Hip-hop head afro-caribéen, pURpRo est passionné par la pop culture afro-américaine. Son intérêt pour les classiques de la Pensée négro-africaine ainsi que sa sensibilité aux questions qui traversent le Monde Noir contribuent à nourrir cette passion. Dans ce troisième volet, notre critique revient sur le caractère visionnaire de la série Cosby Show, le féminisme assumé incarné par le personnage de Clair Huxtable, en passant par l’influence de l’entertainer Bill Cosby au sein de la communauté afro-américaine…
La famille Huxtable, une représentation alors inédite et visionnaire du vécu afro-américain…

10 Stigwood Avenue
Le visage de Bill Cosby m’est familier depuis très longtemps, c’est le moins que l’on puisse dire. Plus jeune, je l’avais vu « ici et là », dans des comédies … J’avais déjà entendu parler du Cosby Show des années avant d’en voir un épisode. Je savais que c’était l’un des frères les plus riches de l’époque et ça faisait plaisir. Le personnage du Dr Heathcliff Huxtable était l’un des héros de la toute fin de mon adolescence, un homme noir positif, heureux en ménage, auréolé de sa réussite sociale … Ouais … Bill Cosby faisait déjà partie du décor … Je découvre, ce qui ne me surprend pas, qu’il a commencé sa carrière en tant que comédien de stand-up.
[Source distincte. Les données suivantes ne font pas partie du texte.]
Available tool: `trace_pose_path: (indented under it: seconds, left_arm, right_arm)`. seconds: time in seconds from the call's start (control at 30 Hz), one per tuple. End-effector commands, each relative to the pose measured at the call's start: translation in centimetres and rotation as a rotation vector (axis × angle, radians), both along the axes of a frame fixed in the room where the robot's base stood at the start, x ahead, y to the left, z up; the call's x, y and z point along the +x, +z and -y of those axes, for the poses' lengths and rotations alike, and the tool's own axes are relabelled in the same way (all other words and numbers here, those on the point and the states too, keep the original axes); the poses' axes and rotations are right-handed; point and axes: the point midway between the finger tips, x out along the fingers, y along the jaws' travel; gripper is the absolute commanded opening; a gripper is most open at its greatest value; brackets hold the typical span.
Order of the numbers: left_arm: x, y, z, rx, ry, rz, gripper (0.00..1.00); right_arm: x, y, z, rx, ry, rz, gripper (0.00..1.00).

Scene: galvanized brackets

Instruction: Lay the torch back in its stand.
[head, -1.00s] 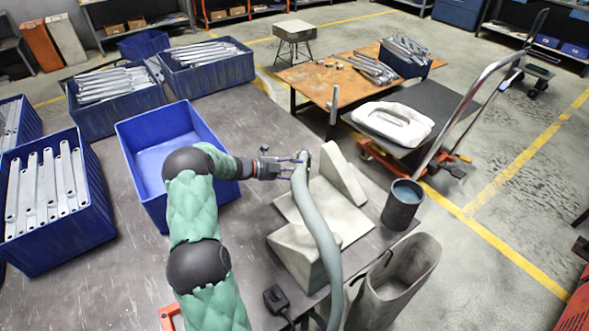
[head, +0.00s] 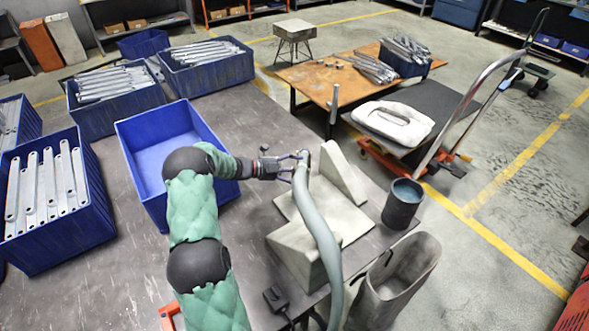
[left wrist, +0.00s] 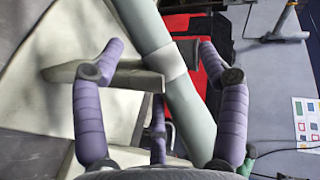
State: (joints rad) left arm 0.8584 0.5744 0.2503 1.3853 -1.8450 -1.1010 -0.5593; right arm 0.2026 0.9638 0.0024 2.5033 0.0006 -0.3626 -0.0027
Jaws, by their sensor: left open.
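The torch (head: 303,168) is a grey-green tube whose hose runs down toward the bottom of the head view. In the left wrist view the torch (left wrist: 185,100) crosses diagonally, with a pale collar and a side bar. The stand (head: 324,222) is a pale plate with a wedge-shaped upright at the back and a block at the front. The torch and hose pass over it; I cannot tell whether the torch rests in it. My left gripper (head: 291,169) is open beside the torch's upper end, its purple fingers (left wrist: 160,78) apart on either side of the torch. My right gripper is not in view.
An empty blue bin (head: 168,140) stands left of the stand, under my left arm. A dark cup (head: 402,206) stands at its right on the table edge. A black switch box (head: 276,298) lies in front. A tall grey bin (head: 395,285) stands at the lower right.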

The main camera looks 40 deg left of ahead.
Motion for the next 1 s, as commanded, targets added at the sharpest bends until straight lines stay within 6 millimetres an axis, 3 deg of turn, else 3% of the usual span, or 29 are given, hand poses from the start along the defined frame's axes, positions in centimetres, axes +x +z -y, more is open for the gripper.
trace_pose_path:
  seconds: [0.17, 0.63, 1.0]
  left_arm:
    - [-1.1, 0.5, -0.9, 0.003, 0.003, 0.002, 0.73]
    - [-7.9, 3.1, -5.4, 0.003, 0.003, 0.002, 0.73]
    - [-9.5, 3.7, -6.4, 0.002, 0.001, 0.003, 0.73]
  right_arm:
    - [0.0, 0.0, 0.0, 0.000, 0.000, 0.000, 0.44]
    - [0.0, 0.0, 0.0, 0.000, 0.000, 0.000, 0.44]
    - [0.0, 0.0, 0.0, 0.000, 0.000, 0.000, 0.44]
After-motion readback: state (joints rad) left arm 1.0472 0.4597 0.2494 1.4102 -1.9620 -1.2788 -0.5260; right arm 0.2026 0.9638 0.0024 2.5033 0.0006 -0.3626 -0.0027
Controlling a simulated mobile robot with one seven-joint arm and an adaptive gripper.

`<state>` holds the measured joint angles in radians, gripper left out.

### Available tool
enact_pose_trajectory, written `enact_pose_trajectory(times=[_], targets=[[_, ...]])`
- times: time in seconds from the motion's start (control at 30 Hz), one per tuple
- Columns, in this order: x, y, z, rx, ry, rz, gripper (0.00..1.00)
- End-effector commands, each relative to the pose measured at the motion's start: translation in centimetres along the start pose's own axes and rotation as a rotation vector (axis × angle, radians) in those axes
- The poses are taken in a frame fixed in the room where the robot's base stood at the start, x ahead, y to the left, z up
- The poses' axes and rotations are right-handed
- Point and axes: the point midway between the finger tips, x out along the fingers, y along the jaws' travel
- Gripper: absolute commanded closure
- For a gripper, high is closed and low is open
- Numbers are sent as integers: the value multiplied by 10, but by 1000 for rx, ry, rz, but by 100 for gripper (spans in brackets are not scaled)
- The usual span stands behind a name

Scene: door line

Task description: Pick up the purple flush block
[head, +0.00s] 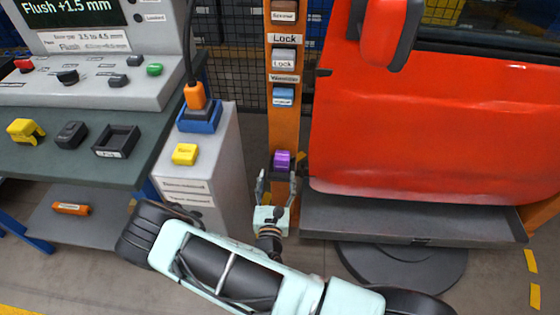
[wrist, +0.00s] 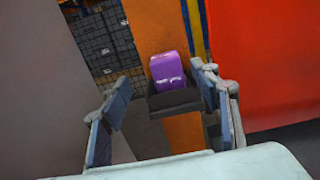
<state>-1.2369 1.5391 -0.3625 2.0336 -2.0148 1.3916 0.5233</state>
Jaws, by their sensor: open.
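The purple flush block (head: 282,160) sits low on the orange post, between the grey pedestal and the red door. In the wrist view the purple block (wrist: 168,70) stands in a dark holder (wrist: 174,102) fixed to the post. My gripper (head: 277,176) is open just below and in front of the block. In the wrist view my gripper (wrist: 161,100) has its fingers spread wide, one to the left and one to the right of the holder. Nothing is between the fingertips that they touch, as far as I can see.
The orange post (head: 283,120) carries several labelled blocks above. The red door (head: 420,120) hangs close on the right over a grey ledge (head: 400,220). A pedestal (head: 205,165) with a yellow block (head: 185,154) stands close on the left, beside a green-topped bench (head: 60,165).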

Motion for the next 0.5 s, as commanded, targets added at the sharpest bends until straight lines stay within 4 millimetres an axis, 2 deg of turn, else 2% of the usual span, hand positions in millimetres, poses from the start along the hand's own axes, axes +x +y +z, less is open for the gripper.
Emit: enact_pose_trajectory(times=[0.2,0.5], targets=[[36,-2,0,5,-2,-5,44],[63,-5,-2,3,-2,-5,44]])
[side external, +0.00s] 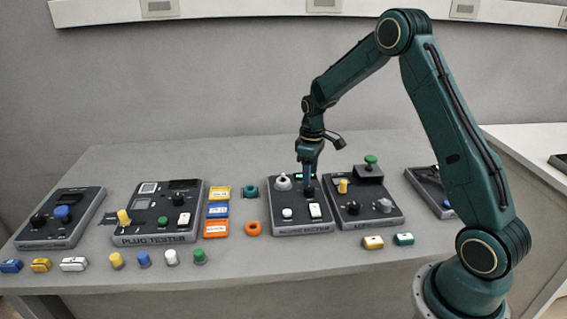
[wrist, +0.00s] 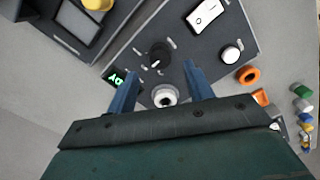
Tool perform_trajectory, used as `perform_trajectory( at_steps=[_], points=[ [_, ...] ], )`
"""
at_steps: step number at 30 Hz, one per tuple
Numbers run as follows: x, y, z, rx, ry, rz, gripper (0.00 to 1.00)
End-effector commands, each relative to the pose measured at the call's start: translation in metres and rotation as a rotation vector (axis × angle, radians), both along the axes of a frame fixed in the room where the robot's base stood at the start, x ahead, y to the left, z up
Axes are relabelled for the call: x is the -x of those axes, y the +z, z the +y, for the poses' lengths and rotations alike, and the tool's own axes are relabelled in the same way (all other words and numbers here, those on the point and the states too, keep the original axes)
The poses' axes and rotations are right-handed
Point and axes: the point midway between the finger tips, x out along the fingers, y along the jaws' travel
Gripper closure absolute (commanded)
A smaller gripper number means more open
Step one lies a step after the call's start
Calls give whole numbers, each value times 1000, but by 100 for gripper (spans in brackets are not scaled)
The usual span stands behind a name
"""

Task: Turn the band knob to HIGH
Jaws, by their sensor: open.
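The knob (wrist: 159,55) is round and black, with short pale marks around it on a dark panel (wrist: 185,52). In the wrist view, my gripper (wrist: 160,66) has its two blue fingers apart, one on each side of the knob's near edge. I cannot tell whether they touch it. In the side view, my gripper (side external: 309,181) points down over the same knob (side external: 309,192) on the middle panel (side external: 300,227), partly hiding it. The knob's pointer direction and the mark lettering are too small to read.
The panel also carries a white ring-shaped part (wrist: 165,96), a white rocker switch (wrist: 206,17), a white button (wrist: 231,54) and a lit green display (wrist: 115,78). Another panel (side external: 364,217) stands close on the right. An orange ring (side external: 253,229) lies at the left.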

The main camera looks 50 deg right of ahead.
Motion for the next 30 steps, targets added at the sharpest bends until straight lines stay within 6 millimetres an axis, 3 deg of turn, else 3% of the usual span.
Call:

Je lui connais une certaine implication dans le jazz. Il a mis, paraît-il, un pied dans le monde de la télévision grâce à son rôle dans une série télévisée des années 1960 du nom de I Spy, qui ne me dit rien. Il a développé, me dit-on, un concept de série animée, Fat Albert and The Cosby Kids, qui rencontrera un franc succès de 1972 à 1985. Ça me parle un peu plus … Je tombe sur des vidéos qui me confortent dans l’idée que l’arrière-pensée de Bill Cosby est de constamment créer du contenu à caractère éducatif. Une autre idée qui me vient, au fur et à mesure, est celle que l’entertainer était dans une position assez confortable, en termes d’influence et de force de frappe financière, pour défendre un projet tel que le Cosby Show.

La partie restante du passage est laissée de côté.